Available data:

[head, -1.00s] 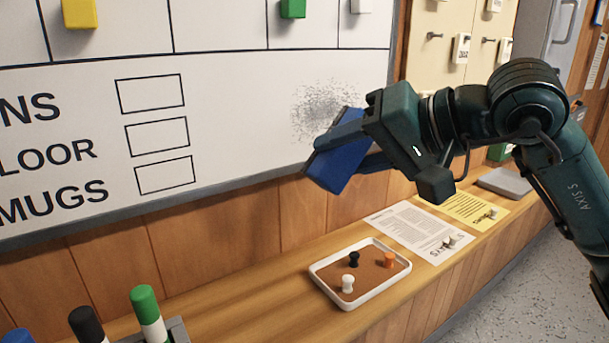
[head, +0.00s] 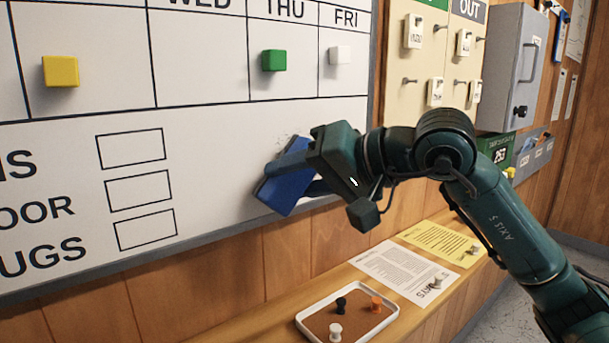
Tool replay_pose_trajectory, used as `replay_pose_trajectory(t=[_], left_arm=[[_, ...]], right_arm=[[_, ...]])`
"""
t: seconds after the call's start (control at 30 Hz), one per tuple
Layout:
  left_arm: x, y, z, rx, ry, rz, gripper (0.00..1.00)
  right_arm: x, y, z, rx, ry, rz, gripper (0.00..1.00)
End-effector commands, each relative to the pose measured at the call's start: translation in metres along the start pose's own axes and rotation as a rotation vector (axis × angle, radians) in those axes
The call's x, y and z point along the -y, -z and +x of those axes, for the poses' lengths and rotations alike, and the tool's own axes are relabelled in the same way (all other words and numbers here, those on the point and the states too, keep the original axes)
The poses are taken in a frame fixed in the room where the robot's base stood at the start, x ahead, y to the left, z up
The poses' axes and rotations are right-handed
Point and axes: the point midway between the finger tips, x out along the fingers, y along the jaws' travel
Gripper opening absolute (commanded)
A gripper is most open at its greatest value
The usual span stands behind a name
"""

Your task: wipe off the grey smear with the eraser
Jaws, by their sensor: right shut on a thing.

Exercise instructions: Every line above should be repeated exactly; pictures stay out of the copy.

Response to the task:
[head, -1.00s] 
[head, +0.00s] 
Tool replay_pose_trajectory, used as `replay_pose_trajectory(t=[_], left_arm=[[_, ...]], right_arm=[[_, ...]])`
"""
t: seconds after the call's start (control at 30 Hz), one per tuple
Layout:
  left_arm: x, y, z, rx, ry, rz, gripper (0.00..1.00)
  right_arm: x, y, z, rx, ry, rz, gripper (0.00..1.00)
End-effector commands, each relative to the pose measured at the call's start: translation in metres along the start pose's own axes and rotation as a rotation vector (axis × angle, radians) in those axes
The call's x, y and z point along the -y, -z and +x of those axes, for the poses' lengths and rotations alike, and the tool's own axes are relabelled in the same way (all other words and numbers here, those on the point and the states too, keep the original axes)
The poses are taken in a frame fixed in the room where the robot's base stood at the start, x ahead, y to the left, z up
The poses' axes and rotations are right-handed
Point and axes: the point midway between the finger tips, x out along the fingers, y along the jaws' travel
Gripper opening absolute (commanded)
A gripper is most open at its greatest value
The usual span stands behind a name
"""

Your task: wipe off the grey smear with the eraser
Jaws, by their sensor: right shut on a thing.

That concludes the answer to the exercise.